What the task asks: Return every entry exactly as written.

Task inputs:
=-=-=
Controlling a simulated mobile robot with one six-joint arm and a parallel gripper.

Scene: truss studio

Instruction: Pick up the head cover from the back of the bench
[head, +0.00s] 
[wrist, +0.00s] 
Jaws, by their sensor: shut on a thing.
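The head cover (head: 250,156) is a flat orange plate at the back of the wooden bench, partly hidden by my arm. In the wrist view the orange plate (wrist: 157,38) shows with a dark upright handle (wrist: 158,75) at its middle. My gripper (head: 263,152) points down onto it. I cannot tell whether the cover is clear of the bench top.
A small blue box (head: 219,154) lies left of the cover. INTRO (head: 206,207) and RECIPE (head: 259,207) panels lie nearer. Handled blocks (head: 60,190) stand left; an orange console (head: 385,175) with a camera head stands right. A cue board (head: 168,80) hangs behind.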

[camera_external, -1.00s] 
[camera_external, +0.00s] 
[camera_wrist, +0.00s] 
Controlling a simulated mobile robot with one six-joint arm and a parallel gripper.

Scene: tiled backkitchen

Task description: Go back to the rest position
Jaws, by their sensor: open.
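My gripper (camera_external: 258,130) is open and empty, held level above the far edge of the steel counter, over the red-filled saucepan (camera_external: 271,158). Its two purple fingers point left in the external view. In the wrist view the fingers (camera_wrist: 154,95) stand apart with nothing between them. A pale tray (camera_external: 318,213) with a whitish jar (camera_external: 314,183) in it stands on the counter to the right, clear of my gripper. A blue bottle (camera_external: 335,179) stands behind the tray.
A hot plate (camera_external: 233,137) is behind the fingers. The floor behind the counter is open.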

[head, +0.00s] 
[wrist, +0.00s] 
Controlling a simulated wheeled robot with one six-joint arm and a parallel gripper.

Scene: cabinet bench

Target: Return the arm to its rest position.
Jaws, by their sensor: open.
=-=-=
Reply to the task:
Controlling a simulated mobile robot with one six-joint arm and a parallel gripper.

Scene: truss studio

Instruction: Pick up the head cover from the back of the bench
[head, +0.00s] 
[wrist, +0.00s] 
Jaws, by their sensor: shut on a thing.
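The head cover (head: 250,156) is a flat orange plate at the back of the wooden bench, partly hidden by my arm. In the wrist view the orange plate (wrist: 157,38) shows with a dark upright handle (wrist: 158,75) at its middle. My gripper (head: 263,152) points down onto it. I cannot tell whether the cover is clear of the bench top.
A small blue box (head: 219,154) lies left of the cover. INTRO (head: 206,207) and RECIPE (head: 259,207) panels lie nearer. Handled blocks (head: 60,190) stand left; an orange console (head: 385,175) with a camera head stands right. A cue board (head: 168,80) hangs behind.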

[camera_external, -1.00s] 
[camera_external, +0.00s] 
[camera_wrist, +0.00s] 
Controlling a simulated mobile robot with one six-joint arm and a parallel gripper.

Scene: tiled backkitchen

Task description: Go back to the rest position
Jaws, by their sensor: open.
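My gripper (camera_external: 258,130) is open and empty, held level above the far edge of the steel counter, over the red-filled saucepan (camera_external: 271,158). Its two purple fingers point left in the external view. In the wrist view the fingers (camera_wrist: 154,95) stand apart with nothing between them. A pale tray (camera_external: 318,213) with a whitish jar (camera_external: 314,183) in it stands on the counter to the right, clear of my gripper. A blue bottle (camera_external: 335,179) stands behind the tray.
A hot plate (camera_external: 233,137) is behind the fingers. The floor behind the counter is open.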

[head, +0.00s] 
[wrist, +0.00s] 
Controlling a simulated wheeled robot with one six-joint arm and a parallel gripper.

Scene: cabinet bench

Target: Return the arm to its rest position.
Jaws, by their sensor: open.

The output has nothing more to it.